Другой задачей будет, например, ответ на вопрос, как соотносятся содержания «я такой», получаемые в результате опросникового текста, и «я говорю о том-то и так-то [в автобиографическом тексте]»? Такова абстрактная формулировка задачи выяснения соотношения результатов опросниковго теста и контент-анализа автобиографического текста.

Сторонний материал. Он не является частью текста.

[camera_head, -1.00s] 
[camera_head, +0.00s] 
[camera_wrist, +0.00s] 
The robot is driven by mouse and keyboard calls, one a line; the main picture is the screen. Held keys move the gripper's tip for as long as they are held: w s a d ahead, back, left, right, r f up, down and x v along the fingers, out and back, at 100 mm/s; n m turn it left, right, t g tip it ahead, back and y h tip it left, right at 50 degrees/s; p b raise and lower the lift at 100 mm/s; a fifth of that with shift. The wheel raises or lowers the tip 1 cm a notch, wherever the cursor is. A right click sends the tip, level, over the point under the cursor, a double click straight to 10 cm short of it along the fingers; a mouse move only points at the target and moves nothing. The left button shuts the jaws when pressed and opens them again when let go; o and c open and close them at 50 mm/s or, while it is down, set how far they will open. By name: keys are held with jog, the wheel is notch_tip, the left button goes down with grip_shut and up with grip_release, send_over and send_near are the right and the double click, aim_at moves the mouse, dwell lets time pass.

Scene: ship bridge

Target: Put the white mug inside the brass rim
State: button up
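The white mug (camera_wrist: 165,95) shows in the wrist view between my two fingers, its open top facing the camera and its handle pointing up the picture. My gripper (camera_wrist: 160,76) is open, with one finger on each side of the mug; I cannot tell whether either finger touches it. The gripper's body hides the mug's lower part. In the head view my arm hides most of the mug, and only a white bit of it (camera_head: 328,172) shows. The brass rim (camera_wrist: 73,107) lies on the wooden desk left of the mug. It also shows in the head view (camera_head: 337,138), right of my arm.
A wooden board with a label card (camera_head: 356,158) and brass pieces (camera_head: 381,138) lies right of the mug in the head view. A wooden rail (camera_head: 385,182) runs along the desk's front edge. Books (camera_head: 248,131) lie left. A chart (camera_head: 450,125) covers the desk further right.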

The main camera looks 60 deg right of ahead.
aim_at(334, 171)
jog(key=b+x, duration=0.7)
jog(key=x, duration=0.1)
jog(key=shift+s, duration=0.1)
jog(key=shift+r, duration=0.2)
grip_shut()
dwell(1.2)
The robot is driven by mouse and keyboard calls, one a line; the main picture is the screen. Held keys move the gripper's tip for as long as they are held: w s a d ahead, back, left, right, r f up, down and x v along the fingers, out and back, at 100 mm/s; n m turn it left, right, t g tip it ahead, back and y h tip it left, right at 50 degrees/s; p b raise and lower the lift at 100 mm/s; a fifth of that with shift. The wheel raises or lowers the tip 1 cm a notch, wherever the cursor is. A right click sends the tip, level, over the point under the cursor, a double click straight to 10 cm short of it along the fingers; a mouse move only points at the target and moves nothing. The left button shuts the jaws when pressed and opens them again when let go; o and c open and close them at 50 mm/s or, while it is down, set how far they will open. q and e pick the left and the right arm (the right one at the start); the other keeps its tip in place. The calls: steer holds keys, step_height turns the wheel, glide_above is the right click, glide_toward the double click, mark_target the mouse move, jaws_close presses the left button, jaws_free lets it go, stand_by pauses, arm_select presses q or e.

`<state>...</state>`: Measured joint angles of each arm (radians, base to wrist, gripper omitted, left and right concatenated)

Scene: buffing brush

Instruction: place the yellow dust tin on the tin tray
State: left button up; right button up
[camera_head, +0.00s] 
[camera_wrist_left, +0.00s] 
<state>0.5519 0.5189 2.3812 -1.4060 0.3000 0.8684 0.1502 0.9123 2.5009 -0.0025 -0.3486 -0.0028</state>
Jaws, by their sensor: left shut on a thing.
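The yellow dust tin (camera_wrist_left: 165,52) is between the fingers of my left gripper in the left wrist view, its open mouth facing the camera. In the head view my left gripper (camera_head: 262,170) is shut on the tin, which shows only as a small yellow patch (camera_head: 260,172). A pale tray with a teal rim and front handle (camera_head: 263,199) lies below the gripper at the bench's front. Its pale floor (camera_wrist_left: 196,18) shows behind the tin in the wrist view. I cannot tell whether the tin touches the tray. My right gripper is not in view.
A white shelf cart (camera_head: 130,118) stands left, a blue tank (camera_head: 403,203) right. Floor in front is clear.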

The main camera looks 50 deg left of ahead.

Такая формулировка может представляться слишком сложной, для конкретной реализации, включающей слишком много побочных переменных. Однако такая постановка вопроса способствует разработке понятия субъекта или «существа вообще» в более общем плане. Сама идея субъекта, особым образом интегрирующую в себе как представления о способах активности, так и о его качествах нуждается в дополнительной формальной и чисто теоретической разработке. В частности, как представления о качествах субъекта разворачиваются, эксплицируются в представлениях о способах его активности? Как те, в свою очередь, связываются с предметными устремлениями субъекта, фиксируемыми в темах его речевой продукции? Далее, у некоторых субъектов может наличествовать рефлексия, корректирующая при определенных обстоятельствах, либо суждения о качествах, либо речевую активность, могущую дать представление о не самых лучших, с точки зрения субъекта, его качествах.
Введением рефлексии субъекта абстрактная модель может усложняться, включая все новые и новые модификации, однако если она будет достаточно хорошо теоретически проработана, можно будет проследить ее целостность и единство.
Предложенные в данной диссертационной работе концепты могут служить в качестве теоретических средств, способствующих уточнению как моделей самих феноменов, так и теоретических моделей этих феноменов, предлагаемых различными авторами, облегчать их взаимное соотнесение и проверку.